• [Task directions]
A precise retyping is required of every line from the one containing "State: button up" down to the one containing "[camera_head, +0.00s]", both included, and of no other line.

• [Source material]
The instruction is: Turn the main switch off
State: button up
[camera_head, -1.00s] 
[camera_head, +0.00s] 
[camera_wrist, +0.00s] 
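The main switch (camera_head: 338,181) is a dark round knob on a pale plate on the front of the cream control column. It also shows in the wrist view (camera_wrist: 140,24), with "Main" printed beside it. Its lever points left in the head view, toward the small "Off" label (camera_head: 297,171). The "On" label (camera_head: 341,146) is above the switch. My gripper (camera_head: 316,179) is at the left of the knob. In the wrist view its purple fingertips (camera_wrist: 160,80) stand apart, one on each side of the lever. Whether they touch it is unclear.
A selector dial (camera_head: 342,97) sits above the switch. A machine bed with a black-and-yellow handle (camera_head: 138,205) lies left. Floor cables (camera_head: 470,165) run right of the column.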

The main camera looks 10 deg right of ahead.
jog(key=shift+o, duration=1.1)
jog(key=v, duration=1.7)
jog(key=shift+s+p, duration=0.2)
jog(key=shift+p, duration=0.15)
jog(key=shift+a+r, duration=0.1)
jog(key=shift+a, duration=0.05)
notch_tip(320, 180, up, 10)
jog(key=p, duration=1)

• [Written answer]
State: button up
[camera_head, -1.00s] 
[camera_head, +0.00s] 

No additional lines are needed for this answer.